Robot episode records
________

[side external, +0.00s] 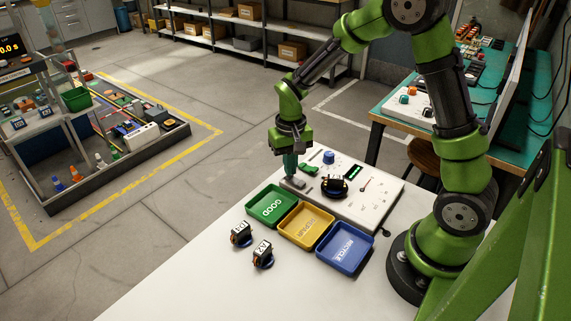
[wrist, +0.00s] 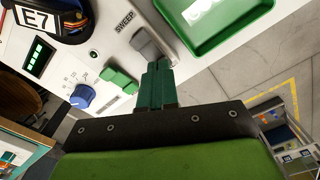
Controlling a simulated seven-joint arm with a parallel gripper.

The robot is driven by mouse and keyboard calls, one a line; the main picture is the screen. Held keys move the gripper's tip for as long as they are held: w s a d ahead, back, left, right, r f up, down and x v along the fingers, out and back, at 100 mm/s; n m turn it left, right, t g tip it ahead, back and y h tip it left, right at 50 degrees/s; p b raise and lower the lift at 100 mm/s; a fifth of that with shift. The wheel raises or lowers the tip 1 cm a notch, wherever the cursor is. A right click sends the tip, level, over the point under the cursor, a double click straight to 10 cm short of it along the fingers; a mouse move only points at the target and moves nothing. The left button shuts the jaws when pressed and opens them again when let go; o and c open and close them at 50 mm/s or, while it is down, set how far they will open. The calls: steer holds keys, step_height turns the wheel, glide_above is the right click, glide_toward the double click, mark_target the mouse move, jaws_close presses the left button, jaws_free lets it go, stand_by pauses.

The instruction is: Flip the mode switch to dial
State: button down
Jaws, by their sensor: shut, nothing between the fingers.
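The grey mode switch (wrist: 147,42) sits on the white test panel (wrist: 108,48) beside the printed word SWEEP in the wrist view. In the side view the grey switch (side external: 298,182) is at the panel's left end. My gripper (wrist: 158,66) is shut and empty, with its green fingertips right at one end of the switch. I cannot tell whether they touch it. The fingers hide that end and any label there. In the side view my gripper (side external: 290,172) points down over the panel's left end. Which way the switch is tipped is unclear.
A green block-like part (wrist: 119,80) and a blue knob (wrist: 82,96) sit close by on the panel. A black servo marked E7 (wrist: 45,18) is mounted there. Green (side external: 251,213), yellow (side external: 283,232) and blue (side external: 322,257) trays stand in front. Two servos (side external: 241,238) (side external: 263,259) lie on the table.

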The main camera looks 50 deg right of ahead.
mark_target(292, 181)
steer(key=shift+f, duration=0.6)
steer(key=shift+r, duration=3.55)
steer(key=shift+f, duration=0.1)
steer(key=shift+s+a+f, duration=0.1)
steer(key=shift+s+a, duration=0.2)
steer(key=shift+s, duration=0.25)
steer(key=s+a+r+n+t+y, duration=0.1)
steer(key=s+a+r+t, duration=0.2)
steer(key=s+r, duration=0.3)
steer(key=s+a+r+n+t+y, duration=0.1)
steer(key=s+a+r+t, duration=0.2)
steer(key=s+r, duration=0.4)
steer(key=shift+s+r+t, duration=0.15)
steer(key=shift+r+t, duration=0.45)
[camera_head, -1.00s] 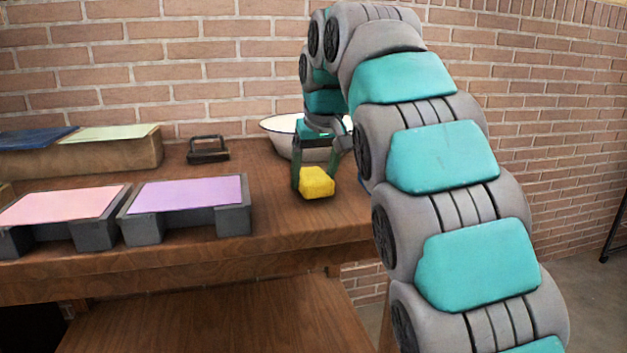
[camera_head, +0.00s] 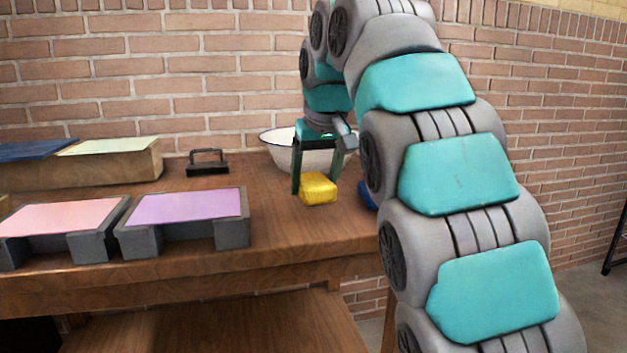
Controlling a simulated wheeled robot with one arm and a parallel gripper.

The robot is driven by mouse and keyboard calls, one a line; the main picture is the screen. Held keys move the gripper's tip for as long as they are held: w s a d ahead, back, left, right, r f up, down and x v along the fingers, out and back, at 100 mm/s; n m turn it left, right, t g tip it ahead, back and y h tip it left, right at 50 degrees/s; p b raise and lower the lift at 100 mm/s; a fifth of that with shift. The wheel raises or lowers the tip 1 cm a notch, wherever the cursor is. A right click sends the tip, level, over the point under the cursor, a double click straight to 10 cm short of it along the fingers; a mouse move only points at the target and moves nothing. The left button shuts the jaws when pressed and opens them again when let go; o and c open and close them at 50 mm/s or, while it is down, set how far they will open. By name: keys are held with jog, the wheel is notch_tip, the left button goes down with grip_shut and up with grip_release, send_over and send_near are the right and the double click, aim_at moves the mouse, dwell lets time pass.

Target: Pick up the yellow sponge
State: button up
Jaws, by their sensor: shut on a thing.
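The yellow sponge (camera_head: 318,188) is a small block at the right part of the wooden table, in front of the white bowl. My gripper (camera_head: 316,184) points down with its dark fingers on either side of the sponge and is shut on it. The left finger shows beside the sponge's left edge, and the right finger is partly behind the sponge. I cannot tell whether the sponge's underside touches the table.
A white bowl (camera_head: 283,152) stands behind my gripper. A blue thing (camera_head: 367,196) shows partly beside my arm. A dark handled block (camera_head: 207,164) stands at the back. Grey stands with pink (camera_head: 60,217) and purple (camera_head: 185,206) tops fill the left. Bare table lies between the purple-topped stand and the sponge.

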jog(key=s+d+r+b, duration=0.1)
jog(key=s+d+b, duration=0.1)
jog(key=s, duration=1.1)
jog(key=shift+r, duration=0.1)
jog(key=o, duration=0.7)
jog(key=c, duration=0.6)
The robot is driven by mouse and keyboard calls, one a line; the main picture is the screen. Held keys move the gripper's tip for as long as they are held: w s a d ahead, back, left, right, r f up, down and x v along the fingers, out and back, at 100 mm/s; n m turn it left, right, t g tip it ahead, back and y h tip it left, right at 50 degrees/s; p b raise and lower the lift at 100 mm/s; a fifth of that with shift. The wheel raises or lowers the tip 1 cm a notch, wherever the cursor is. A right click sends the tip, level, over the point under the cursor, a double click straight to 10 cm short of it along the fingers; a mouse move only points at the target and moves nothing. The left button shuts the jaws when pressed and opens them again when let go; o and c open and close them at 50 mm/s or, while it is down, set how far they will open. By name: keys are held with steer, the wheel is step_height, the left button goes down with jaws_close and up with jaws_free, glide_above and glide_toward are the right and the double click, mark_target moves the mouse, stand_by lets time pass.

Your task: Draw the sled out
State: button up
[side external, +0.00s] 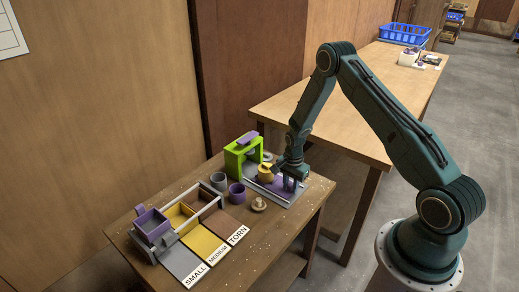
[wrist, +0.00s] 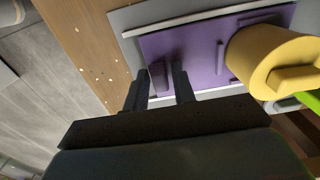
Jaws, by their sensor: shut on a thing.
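The sled is a flat purple plate (wrist: 195,58) lying on a grey base (wrist: 125,20) between pale rails. It also shows in the side view (side external: 270,185), just right of the green press frame (side external: 231,160). A yellow round piece with a raised bar (wrist: 268,62) sits on the sled's end nearest the press; it also shows in the side view (side external: 265,171). My gripper (wrist: 163,82) is at the sled's other end, its two fingers shut on a small upright purple grip. The fingers partly hide this grip.
A grey cup (side external: 218,181), a purple cup (side external: 236,195) and a mushroom (side external: 258,205) stand left of the sled. The table edge (side external: 318,205) is close on the right.

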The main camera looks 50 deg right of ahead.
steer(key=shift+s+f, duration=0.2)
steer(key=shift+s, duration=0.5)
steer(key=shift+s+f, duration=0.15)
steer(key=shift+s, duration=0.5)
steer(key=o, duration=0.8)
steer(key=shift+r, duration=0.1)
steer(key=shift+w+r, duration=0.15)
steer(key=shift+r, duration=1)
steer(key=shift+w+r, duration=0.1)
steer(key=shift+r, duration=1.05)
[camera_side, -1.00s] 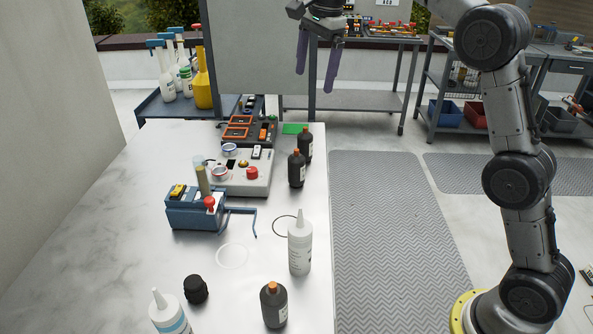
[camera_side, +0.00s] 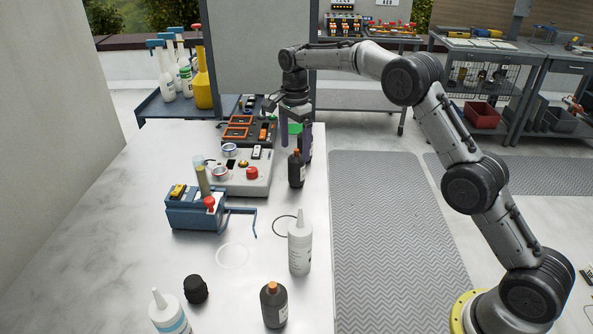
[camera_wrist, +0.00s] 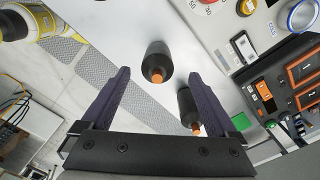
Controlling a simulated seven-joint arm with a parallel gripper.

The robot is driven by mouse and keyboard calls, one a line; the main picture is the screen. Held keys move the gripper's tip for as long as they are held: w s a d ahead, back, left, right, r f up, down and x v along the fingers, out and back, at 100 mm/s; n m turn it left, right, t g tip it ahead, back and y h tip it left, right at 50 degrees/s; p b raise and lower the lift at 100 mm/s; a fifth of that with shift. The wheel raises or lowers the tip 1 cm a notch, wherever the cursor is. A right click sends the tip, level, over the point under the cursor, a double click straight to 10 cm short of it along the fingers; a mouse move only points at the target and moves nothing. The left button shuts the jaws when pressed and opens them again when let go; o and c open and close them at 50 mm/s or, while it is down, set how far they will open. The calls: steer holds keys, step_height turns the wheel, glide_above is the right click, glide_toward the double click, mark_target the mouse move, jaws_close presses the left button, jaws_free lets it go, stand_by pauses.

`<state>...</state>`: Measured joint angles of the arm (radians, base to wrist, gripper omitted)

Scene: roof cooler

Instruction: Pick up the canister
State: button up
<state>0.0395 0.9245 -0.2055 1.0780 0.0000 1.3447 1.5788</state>
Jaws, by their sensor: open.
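No single object is clearly marked as the canister. Two dark bottles with orange caps stand upright near the table's right edge. The nearer bottle (camera_side: 297,170) shows clear of my gripper in the side view; in the wrist view it (camera_wrist: 157,60) lies between the fingertips. The farther bottle (camera_wrist: 186,101) is partly covered by the right finger in the wrist view and is mostly hidden in the side view. My gripper (camera_side: 295,143) points down beside the farther bottle, open, with nothing held. A third such bottle (camera_side: 274,306) and a small black lidded jar (camera_side: 195,289) stand near the front.
A blue device (camera_side: 190,217) and white squeeze bottles (camera_side: 300,249) stand nearer. The table's left part is clear.

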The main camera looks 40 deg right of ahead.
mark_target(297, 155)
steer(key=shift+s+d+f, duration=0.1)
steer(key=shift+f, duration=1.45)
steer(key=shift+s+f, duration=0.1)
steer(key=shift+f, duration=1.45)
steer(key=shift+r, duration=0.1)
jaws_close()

________

[Problem] Leave out the pictures, then repeat the listing above exactly from its first line to the line with "State: button down", inclusive.

[Correct output]
[side external, +0.00s] 
[wrist, +0.00s] 
Controlling a simulated seven-joint arm with a parallel gripper.

The robot is driven by mouse and keyboard calls, one a line; the main picture is the screen. Held keys move the gripper's tip for as long as they are held: w s a d ahead, back, left, right, r f up, down and x v along the fingers, out and back, at 100 mm/s; n m turn it left, right, t g tip it ahead, back and y h tip it left, right at 50 degrees/s; p b raise and lower the lift at 100 mm/s; a fifth of that with shift. The wheel raises or lowers the tip 1 cm a notch, wherever the cursor is. A right click sends the tip, level, over the point under the cursor, a double click straight to 10 cm short of it along the fingers; a mouse move only points at the target and moves nothing. The left button shuts the jaws when pressed and opens them again when let go; o and c open and close them at 50 mm/s or, while it is down, set how far they will open. The calls: steer holds keys, step_height turns the wheel, glide_above is the right click, glide_toward the double click, mark_target the mouse move, jaws_close presses the left button, jaws_free lets it go, stand_by pauses.

The instruction is: Flip the mode switch to dial
State: button down

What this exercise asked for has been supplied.